##### Data segment #####

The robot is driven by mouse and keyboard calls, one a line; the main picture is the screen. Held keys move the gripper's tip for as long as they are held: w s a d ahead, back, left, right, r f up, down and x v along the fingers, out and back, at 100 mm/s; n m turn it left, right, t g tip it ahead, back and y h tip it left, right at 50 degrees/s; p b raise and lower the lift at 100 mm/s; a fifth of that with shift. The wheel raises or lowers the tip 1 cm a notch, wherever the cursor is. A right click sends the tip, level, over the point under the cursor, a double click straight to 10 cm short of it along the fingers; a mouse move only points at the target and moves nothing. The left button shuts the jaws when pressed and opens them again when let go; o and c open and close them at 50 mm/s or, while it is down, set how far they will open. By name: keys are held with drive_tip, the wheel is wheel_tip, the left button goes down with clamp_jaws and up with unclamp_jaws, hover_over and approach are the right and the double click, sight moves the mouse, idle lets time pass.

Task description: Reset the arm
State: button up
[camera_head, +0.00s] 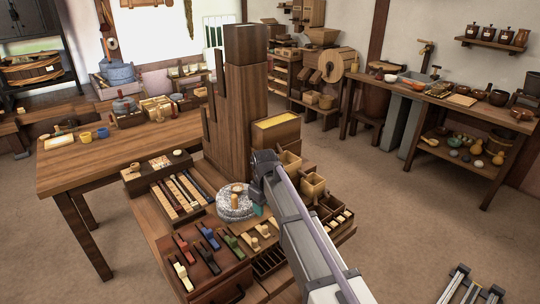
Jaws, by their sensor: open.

#####

» **Given problem**: Write out the whole listing exactly, and drop the pictures.

» **Written answer**:
The robot is driven by mouse and keyboard calls, one a line; the main picture is the screen. Held keys move the gripper's tip for as long as they are held: w s a d ahead, back, left, right, r f up, down and x v along the fingers, out and back, at 100 mm/s; n m turn it left, right, t g tip it ahead, back and y h tip it left, right at 50 degrees/s; p b raise and lower the lift at 100 mm/s; a fifth of that with shift. The wheel raises or lowers the tip 1 cm a notch, wherever the cursor is. A right click sends the tip, level, over the point under the cursor, a double click straight to 10 cm short of it along the fingers; a mouse move only points at the target and moves nothing. The left button shuts the jaws when pressed and opens them again when let go; o and c open and close them at 50 mm/s or, while it is down, set how far they will open. By name: keys are held with drive_tip, the wheel is wheel_tip, the left button goes down with clamp_jaws and up with unclamp_jaws, hover_over and approach are the right and the double click, sight moves the mouse, idle lets time pass.

Task description: Reset the arm
State: button up
[camera_head, +0.00s] 
Jaws, by their sensor: open.

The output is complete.